Successful Executive Assistants can make enormous contributions to the productivity at all levels of the organisation that they work for. An Executive Assistant's job is to be an effective gate-keeper. They will need to to save their boss time, to always be one step ahead and prepared for every eventuality. This includes; having documents ready for board meetings, organising diaries and travel, making decisions in their boss’ absence and keeping projects on track. On top of that Executive Assistants will keep their boss from being distracted by filtering telephone calls, emails and internal workplace queries. They manage information flow, deal with basic financial management and attend meetings and take minutes. Tasks relating to private or family life and personal errands may also be required.
What skills do you need?
This is a role that can be incredibly diverse and exciting. It is one that constantly changes and challenges so an Executive Assistant needs to keep up. Top Executive Assistants will be up- to-date with current affairs, new technologies and all areas relating to the company they work for. While insider knowledge of the business and the personalities that work there will be invaluable to an Executive Assistant.
Emotional intelligence and interpersonal skills play a huge part in succeeding as an Executive Assistant. It is are important to be able to accurately ‘read’ and deal with complex situations. They often stay with a company for many years, because they build a strong relationship with their boss, who will trust them to make decisions and act on their behalf. It’s imperative that high-flying Executive Assistants understand the unspoken needs and personalities of the people or person they work with.
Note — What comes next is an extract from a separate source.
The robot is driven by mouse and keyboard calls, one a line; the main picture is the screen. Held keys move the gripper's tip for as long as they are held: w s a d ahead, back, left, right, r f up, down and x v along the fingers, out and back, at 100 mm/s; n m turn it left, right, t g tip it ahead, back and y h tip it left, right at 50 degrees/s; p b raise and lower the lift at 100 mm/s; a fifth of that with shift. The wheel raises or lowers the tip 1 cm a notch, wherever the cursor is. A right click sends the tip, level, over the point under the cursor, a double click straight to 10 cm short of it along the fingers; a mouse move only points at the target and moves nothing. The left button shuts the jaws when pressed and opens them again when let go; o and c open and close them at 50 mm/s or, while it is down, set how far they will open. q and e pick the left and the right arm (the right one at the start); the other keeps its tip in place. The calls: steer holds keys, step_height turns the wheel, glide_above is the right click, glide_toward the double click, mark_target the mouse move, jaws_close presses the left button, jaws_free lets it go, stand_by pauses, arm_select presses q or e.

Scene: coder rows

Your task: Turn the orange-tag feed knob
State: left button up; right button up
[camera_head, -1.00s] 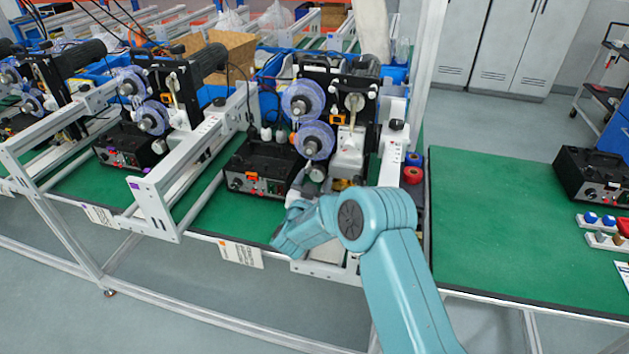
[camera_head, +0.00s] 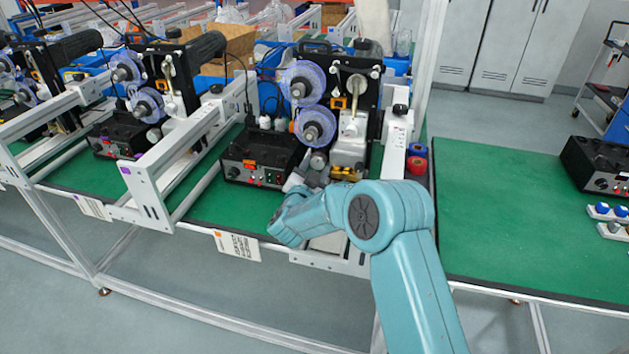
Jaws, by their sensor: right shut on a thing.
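A black control box (camera_head: 262,160) with an orange tag (camera_head: 249,165) on its front stands on the green bench top, below the blue reels. A small knob (camera_head: 233,172) shows at the left end of its front, with small lights to the right of it. My right gripper (camera_head: 295,182) is at the right end of this front, shut on the feed knob there. Its fingertips are small and partly hidden by my teal wrist, and the knob between them is hidden. My left gripper is not in view.
Blue transparent reels (camera_head: 302,83) and a metal feeder stand just behind the box. A white frame rail (camera_head: 150,197) stands to the left. A paper label (camera_head: 238,245) hangs from the front edge.

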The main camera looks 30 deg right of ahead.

EA's may need to confidently ‘push back’ and ask questions to get the job done efficiently and accurately.
Belinda Lighton, Managing Director of Knightsbridge Recruitment, says: "The importance and relevance of the role of an EA should not be underestimated. Often the power behind the throne, an outstanding EA is not only an ambassador for their boss but a trusted confidant, who knows more about the company than virtually anyone else. It’s their strategic thinking, crisis mitigation, clever plate spinning, exceptional communication skills, ironclad discretion and making the seemingly impossible, possible that sets them apart."